At that time--the 1940s into the 1950s (and in some areas well into the 1960s) "red lining" was still a common practice. Red lining meant that banks would not offer mortgages to families living in certain areas--minority neighborhoods. At the same time, African American and Hispanic (and sometimes Jewish) families were out and out prohibited from moving into certain neighborhoods.
This meant that, at the time of the greatest expansion of home ownership in American history--bringing many working class families into the middle class--blacks and Latinos in particular were all but excluded. By the time that exclusion ended -- with the Fair Housing Act of the 1960s -- the post war boom of home ownership brought about by the original GI Bill was over. And so, communities of color absolutely missed out on this opportunity, through no possible fault of their own.
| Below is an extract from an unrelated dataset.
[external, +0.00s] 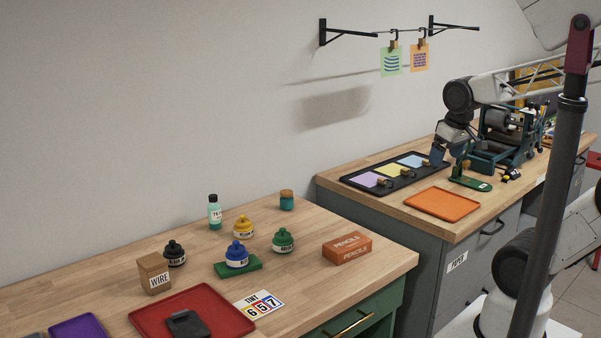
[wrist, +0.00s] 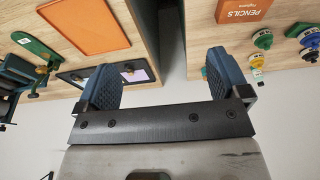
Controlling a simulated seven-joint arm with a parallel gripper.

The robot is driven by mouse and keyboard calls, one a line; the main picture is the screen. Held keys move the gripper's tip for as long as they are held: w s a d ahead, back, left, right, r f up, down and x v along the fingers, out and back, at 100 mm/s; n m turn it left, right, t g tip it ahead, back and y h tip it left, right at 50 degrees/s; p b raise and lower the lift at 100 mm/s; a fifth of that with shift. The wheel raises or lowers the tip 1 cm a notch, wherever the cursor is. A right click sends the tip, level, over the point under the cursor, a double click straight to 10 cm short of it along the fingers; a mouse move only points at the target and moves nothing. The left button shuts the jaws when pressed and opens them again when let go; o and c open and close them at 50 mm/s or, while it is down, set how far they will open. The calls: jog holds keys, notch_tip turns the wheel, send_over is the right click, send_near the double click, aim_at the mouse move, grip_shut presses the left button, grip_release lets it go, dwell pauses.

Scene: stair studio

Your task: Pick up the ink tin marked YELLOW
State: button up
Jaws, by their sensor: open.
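The ink tin with the yellow body (external: 243,227) stands upright on the left wooden bench, behind the blue ink tin (external: 237,256); its label is too small to read surely. The blue tin sits on a green block (external: 240,267). A green ink tin (external: 283,240) stands to the right and a black one (external: 174,254) to the left. My gripper (external: 440,157) is open and empty over the right bench, far from the yellow tin. Its two blue fingers (wrist: 165,75) are wide apart.
The left bench also holds a teal bottle (external: 214,212), small teal jar (external: 287,200), WIRE box (external: 154,274), PENCILS box (external: 347,247), TINT card (external: 259,305) and red tray (external: 150,310). A gap separates the benches. A black tray (external: 350,184) and orange tray (external: 442,203) lie near my gripper.

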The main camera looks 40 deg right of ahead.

As I said, family after family can trace their current financial status to that initial period when, unlike times since, the federal government actually invested and underwrote home ownership to the tune of billions upon billions of dollars. This investment went overwhelmingly to white families.
Anyone who has inherited a nest egg that originated in that era -- any white person whose family was able to secure them a college loan by using their home as collateral, or was able to trade up to a better home by using that first house as collateral, or was able to purchase a home in a more affluent neighborhood, thus ensuring a better education for their children because of better funded schools, is a recipient of white privilege.
This doesn't make you a racist, it doesn't make you evil, it shouldn't necessarily even make you feel guilty. But this built-in disparity in the way our society developed HAS to be acknowledged if we're going even to begin to address the racism so inherent in our society.
I could offer similar instances of white MALE privilege, as opposed to simply white privilege, but this post is already too long.